Skip any picture you find and retype all the remaining lines exactly.

=== MATERIAL ===

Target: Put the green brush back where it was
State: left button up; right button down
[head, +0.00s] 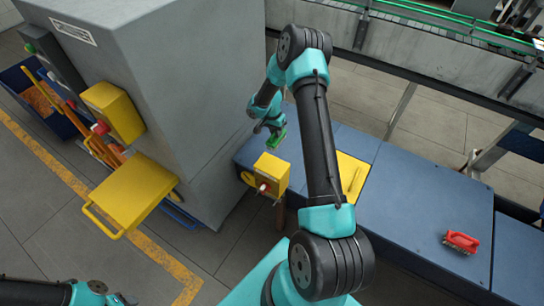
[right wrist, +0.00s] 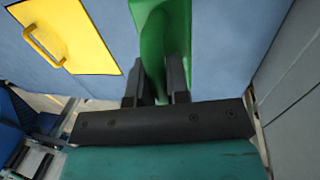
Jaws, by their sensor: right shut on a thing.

===

> RESULT OF THE EXERCISE:
Target: Put the green brush back where it was
State: left button up; right button down
[head, +0.00s] 
[right wrist, +0.00s] 
Jaws, by their sensor: right shut on a thing.

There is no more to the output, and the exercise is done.